Contudo, três servidores foram retirados da lista do Tribunal após a gestão comprovar que eles não constavam na folha de pagamento do Município. Segundo a informação enviada pela Prefeitura, as matrículas pertenciam a outros servidores — o que foi confirmado pelo TCE.
Restaram, portanto, 11 servidores aposentados ou pensionistas identificados pelo Tribunal como já falecidos, mas que tiveram continuidade na remuneração.
Em março de 2024, a remuneração destes servidores era a seguinte:
- Servidor 1: R$ 2.412
- Servidor 2: R$ 5.415
- Servidor 3: R$ 2.955
- Servidor 4: R$ 2.036
- Servidor 5: R$ 1.412
- Servidor 6: R$ 1.412
- Servidor 7: R$ 1.492
- Servidor 8: R$ 1.412
- Servidor 9: R$ 1.421
- Servidor 10: R$ 4.221
- Servidor 11: R$ 1.694
Em apenas um mês, foram pagos R$ 25.882 de forma indevida pela Prefeitura. Contudo, o pagamento irregular vinha ocorrendo anteriormente, já que o óbito dos servidores, segundo o TCE, ocorreu anos antes. O documento mostra que um dos servidores faleceu em 2009; outros dois morreram em 2020; dois morreram em 2021; três servidores faleceram em 2022; e os três últimos faleceram em 2023.

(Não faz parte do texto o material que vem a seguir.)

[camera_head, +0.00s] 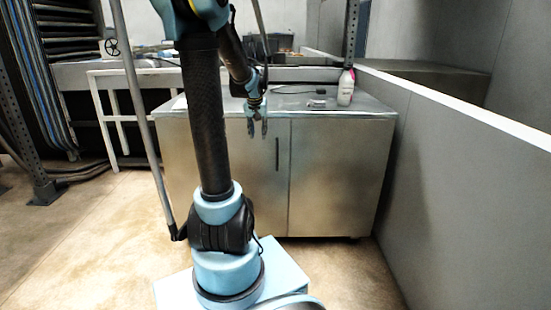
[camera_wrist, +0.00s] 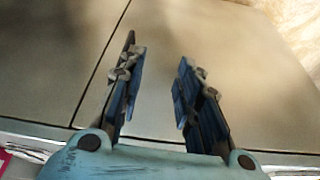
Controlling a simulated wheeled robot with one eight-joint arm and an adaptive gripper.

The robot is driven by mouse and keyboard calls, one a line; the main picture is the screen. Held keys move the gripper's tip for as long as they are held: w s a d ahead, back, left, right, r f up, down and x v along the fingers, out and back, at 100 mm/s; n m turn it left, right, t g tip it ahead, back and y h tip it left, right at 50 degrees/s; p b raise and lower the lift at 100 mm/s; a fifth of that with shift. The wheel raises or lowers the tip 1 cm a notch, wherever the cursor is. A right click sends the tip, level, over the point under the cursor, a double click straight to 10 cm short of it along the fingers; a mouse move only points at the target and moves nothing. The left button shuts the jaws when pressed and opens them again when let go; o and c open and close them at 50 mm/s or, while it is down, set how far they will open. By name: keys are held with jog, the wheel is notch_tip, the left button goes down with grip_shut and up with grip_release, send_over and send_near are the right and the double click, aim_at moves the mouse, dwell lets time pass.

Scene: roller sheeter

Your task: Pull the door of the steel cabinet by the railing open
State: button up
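The steel cabinet (camera_head: 340,165) has two flat doors meeting at a vertical seam. The left door (camera_head: 240,180) carries a slim dark vertical handle (camera_head: 277,154) close to the seam. My gripper (camera_head: 257,133) points down in front of the upper part of the left door, left of the handle and a little above its middle. In the wrist view its two fingers (camera_wrist: 157,62) are apart with nothing between them. There the handle (camera_wrist: 130,38) shows only as a dark tip beside the left finger, which hides the rest. Both doors look shut.
A white bottle (camera_head: 346,88) with a pink cap and a cable stand on the cabinet top. A grey partition wall (camera_head: 440,190) runs along the right side. A white frame (camera_head: 120,110) stands at the left. The brown floor before the cabinet is clear apart from my base.

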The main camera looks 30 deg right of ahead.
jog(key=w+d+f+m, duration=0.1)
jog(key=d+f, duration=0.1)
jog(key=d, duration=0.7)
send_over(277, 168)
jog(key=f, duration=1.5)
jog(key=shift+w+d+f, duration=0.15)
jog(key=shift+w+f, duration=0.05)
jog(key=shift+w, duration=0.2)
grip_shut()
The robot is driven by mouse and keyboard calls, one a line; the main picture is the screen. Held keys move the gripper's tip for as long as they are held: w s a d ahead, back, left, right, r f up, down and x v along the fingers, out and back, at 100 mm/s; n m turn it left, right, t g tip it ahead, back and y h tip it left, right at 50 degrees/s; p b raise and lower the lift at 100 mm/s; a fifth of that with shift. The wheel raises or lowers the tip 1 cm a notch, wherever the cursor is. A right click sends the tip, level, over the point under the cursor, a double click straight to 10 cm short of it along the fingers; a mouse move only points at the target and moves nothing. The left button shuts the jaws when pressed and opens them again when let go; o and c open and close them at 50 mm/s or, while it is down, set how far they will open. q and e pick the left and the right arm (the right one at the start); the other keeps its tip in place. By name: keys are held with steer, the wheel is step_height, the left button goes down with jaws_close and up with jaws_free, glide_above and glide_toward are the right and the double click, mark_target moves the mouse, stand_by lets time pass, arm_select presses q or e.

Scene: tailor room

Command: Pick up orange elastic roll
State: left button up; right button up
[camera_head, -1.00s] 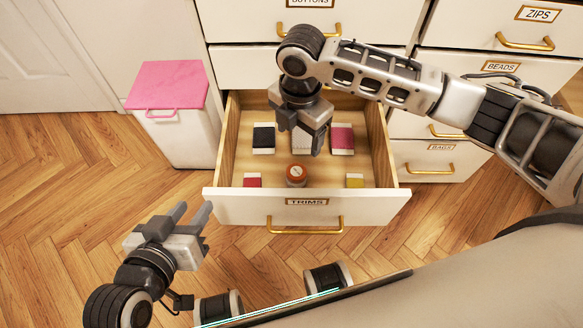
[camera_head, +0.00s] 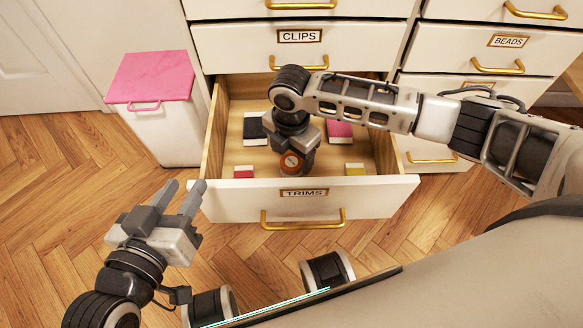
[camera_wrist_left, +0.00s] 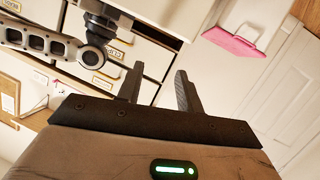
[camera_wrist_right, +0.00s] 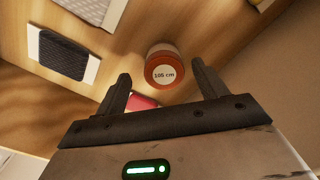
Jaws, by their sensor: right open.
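The orange elastic roll (camera_head: 292,163) stands in the open TRIMS drawer (camera_head: 375,190), near its front panel. In the right wrist view the roll (camera_wrist_right: 164,68) shows an orange rim and a white "105 cm" label, just beyond the fingertips. My right gripper (camera_wrist_right: 160,78) is open and empty, with the roll ahead of the gap between its fingers. In the head view my right gripper (camera_head: 296,152) is inside the drawer, right at the roll and partly covering it. My left gripper (camera_head: 180,192) is open and empty, outside the drawer at the front left.
A dark trim card (camera_head: 254,128) and a pink one (camera_head: 339,129) lie behind the roll. The drawer walls surround my right gripper. A pink-lidded bin (camera_head: 155,130) stands left.

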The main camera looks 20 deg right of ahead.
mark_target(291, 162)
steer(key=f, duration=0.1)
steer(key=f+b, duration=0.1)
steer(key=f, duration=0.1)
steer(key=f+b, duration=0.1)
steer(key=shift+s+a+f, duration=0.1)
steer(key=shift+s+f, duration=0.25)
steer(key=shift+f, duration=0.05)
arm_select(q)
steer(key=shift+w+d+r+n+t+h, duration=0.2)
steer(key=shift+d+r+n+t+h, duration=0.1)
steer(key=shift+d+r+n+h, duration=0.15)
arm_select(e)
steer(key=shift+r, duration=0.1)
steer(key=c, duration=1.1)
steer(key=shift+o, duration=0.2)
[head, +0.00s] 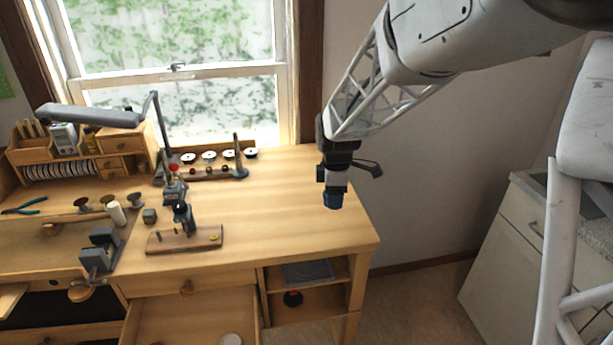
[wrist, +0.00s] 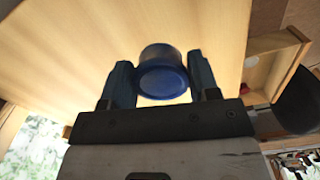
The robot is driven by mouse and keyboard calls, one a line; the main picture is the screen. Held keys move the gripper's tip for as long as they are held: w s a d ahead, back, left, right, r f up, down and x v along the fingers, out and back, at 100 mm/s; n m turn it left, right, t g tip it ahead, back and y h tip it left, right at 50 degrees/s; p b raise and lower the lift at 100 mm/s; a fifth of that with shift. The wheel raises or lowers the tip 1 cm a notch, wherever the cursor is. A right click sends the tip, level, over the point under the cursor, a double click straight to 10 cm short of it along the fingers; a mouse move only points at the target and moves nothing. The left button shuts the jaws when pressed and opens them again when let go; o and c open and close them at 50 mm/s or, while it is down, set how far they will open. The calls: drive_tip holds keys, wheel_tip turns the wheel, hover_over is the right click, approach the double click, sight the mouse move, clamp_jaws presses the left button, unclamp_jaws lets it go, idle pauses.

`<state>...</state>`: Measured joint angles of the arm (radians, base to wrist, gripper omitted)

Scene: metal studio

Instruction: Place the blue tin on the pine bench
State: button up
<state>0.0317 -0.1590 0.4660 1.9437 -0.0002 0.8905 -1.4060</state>
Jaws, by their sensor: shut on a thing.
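The blue tin (head: 333,201) is a small round blue container, held at the lower end of my gripper (head: 333,190) near the right end of the pine bench (head: 275,190). In the wrist view the blue tin (wrist: 162,72) sits between the two fingers of my gripper (wrist: 163,82), with the pale wood bench top (wrist: 90,45) behind it. My gripper is shut on the tin. Whether the tin's underside touches the bench top or hangs above it, I cannot tell.
A small tool on a wooden base (head: 185,239) stands left of the tin. A rack of small round pots (head: 209,157) is at the back. A dark vise (head: 100,252) and a lamp (head: 100,116) are farther left. The bench top around the tin is clear.

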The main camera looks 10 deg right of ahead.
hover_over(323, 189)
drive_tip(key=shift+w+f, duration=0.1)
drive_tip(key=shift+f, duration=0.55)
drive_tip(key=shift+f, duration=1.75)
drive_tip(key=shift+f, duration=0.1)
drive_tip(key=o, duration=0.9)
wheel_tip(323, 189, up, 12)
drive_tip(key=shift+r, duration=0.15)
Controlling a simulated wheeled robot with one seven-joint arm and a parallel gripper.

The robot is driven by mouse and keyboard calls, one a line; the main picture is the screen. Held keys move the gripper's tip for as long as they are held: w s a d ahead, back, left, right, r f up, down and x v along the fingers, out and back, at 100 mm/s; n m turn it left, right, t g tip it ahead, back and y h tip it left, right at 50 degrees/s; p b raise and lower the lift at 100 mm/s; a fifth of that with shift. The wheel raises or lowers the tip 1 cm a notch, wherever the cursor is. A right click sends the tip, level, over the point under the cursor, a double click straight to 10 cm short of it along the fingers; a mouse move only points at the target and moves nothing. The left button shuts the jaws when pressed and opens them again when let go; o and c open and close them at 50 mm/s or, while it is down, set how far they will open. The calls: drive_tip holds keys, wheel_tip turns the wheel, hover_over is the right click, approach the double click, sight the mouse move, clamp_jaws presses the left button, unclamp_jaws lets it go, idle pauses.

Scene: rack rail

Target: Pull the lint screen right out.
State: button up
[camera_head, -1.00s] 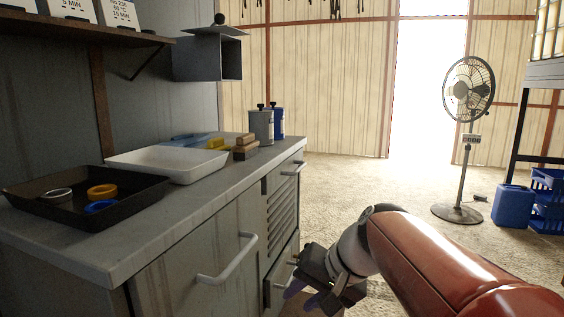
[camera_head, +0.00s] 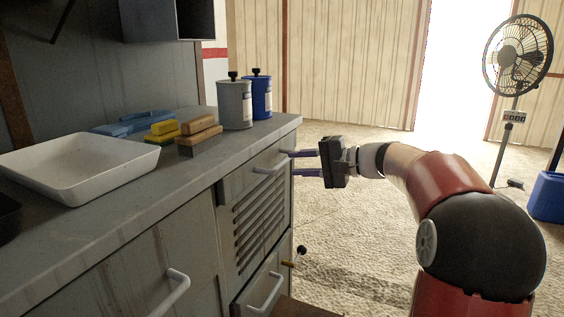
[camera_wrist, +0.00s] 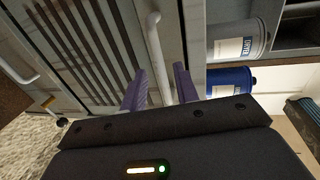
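The lint screen appears to be the narrow grey front (camera_head: 240,178) above the louvred panel. It sits flush in the cabinet and bears a pale bar handle (camera_head: 268,168). My gripper (camera_head: 292,163) is at the right end of this handle, its two purple fingers pointing left, one above the other. In the wrist view the handle (camera_wrist: 156,45) runs between the open fingers (camera_wrist: 160,86), with a gap on each side. The fingers are not closed on it. The screen's body is hidden inside the cabinet.
A lower front with a handle (camera_head: 265,292) and a black-knobbed lever (camera_head: 301,250) are below. Grey (camera_head: 234,104) and blue (camera_head: 261,97) canisters, brushes (camera_head: 198,134) and a white tray (camera_head: 80,165) stand on the counter. The floor right of the cabinet is open; a fan (camera_head: 517,60) stands beyond.

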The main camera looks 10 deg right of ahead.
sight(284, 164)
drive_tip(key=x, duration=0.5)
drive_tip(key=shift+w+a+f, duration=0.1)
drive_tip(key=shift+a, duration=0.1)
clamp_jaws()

Em manifestação enviada ao Tribunal e citada no relatório final da inspeção, a Prefeitura de Aracati não reconhece o pagamento a servidores falecidos.
A gestão alegou que um dos servidores identificado como falecido pelo TCE está, na realidade, vivo. “O mesmo está vivo e se encontra prestando serviços de auxiliar de serviços gerais junto a Secretaria de Educação”, disse a gestão em manifestação citada no relatório final do Tribunal. Foi anexado, como prova de vida, as folhas de frequência do servidor.

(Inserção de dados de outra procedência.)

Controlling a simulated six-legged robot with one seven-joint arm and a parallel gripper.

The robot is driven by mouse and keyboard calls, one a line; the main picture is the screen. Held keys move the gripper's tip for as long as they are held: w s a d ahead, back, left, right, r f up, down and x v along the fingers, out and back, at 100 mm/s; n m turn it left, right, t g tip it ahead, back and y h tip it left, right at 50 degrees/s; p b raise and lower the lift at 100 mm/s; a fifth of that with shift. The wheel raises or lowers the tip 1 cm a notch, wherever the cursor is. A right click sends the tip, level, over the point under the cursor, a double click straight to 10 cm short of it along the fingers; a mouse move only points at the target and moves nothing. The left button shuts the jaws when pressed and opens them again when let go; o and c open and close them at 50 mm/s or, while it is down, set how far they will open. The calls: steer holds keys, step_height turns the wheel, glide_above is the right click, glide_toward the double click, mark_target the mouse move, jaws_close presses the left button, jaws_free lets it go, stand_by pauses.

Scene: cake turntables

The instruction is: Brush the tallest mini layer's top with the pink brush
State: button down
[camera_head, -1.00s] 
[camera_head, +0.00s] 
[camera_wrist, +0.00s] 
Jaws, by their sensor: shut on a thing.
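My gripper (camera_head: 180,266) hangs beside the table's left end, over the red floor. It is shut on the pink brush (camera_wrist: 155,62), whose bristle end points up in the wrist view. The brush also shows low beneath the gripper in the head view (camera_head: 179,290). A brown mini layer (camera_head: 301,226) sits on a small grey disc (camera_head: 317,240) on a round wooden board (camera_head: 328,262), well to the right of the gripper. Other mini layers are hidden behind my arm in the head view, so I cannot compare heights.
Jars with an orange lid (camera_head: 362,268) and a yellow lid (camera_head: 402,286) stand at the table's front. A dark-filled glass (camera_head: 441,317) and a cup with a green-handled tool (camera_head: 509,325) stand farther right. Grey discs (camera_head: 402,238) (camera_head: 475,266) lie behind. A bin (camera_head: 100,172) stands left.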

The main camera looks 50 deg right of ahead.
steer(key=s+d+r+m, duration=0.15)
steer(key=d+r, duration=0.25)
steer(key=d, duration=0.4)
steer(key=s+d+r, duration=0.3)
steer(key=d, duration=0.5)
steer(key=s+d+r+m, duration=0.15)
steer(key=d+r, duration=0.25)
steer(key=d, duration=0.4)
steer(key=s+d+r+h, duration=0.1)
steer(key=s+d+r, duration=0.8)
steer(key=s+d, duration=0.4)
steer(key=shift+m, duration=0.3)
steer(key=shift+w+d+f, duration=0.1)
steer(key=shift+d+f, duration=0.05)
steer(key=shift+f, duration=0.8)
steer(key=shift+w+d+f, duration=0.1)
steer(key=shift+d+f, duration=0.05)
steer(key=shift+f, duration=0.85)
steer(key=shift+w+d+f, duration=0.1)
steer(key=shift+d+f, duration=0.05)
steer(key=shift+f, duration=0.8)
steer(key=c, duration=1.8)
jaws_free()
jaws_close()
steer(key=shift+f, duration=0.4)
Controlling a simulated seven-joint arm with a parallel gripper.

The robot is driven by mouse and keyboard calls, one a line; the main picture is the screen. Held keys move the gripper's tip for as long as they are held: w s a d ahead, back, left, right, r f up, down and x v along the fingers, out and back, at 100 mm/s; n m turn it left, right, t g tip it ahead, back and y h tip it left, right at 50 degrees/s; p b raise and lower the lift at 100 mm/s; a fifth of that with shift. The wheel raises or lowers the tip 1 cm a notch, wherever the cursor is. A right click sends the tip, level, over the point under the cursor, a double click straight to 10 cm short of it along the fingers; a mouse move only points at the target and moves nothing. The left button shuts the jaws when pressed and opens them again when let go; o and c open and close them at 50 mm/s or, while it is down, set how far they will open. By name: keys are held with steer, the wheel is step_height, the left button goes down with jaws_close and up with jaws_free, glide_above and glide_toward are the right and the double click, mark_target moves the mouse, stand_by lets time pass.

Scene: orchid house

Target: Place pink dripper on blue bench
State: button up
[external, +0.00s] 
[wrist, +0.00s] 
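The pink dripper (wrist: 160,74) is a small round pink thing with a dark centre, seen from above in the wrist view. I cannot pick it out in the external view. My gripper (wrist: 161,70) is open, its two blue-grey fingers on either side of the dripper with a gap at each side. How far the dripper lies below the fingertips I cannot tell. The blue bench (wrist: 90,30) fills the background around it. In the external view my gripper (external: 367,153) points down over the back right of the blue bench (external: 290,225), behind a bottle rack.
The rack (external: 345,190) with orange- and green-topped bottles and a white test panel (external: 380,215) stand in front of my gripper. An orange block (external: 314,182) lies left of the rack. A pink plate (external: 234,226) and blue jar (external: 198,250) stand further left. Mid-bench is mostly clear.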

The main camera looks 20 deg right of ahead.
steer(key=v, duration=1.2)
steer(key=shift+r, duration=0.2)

Ainda assim, a prova não foi aceita pelo TCE: “o documento apresentado não é suficiente para fazer prova de vida e a prestação do serviço pelo indicado, uma vez que a rubrica pode ser de terceiro”. Por isso, o órgão recomenda que a Prefeitura faça uma prova de vida com o servidor e comprove a medida à Corte.
No caso dos outros dez servidores, a gestão alegou que, “apesar de possuírem cadastro no município, estão com as contas de pensão ou aposentadoria zeradas”. “De forma que não se verifica o pagamento de nenhum benefício aos mesmos, seja salário ou pensão”, argumenta.
Mais uma vez, a unidade técnica do Tribunal não reconheceu o argumento. “O documento apresentado não se mostra hábil a comprovar que não estejam sendo realizados pagamentos aos aposentados e pensionistas indicados, uma vez que o próprio município informa no SIM (Sistema de Informações Municipais) que esses fazem parte de sua folha de pagamento mensal”, diz o relatório.
Por isso, é recomendado ao Município a apuração do dano recorrente de eventual pagamento indevido e, se comprovado que não houve recebimento de recurso público pelos servidores identificados, “proceda com a correção das informações contidas no SIM”.
No final de novembro, os conselheiros da Corte decidiram, por unanimidade, fazer as recomendações sugeridas pelo relatório final à Prefeitura de Aracati. O prazo para cumprimento era de 30 dias. O acórdão determinou que as secretarias municipais de Aracati, nas quais os servidores falecidos eram lotados, adotem medidas para cessar os pagamentos indevidos dos 10 servidores e convoquem o funcionário que estaria vivo, segundo alegações da própria gestão, para fazer “prova de vida perante a unidade gestora”.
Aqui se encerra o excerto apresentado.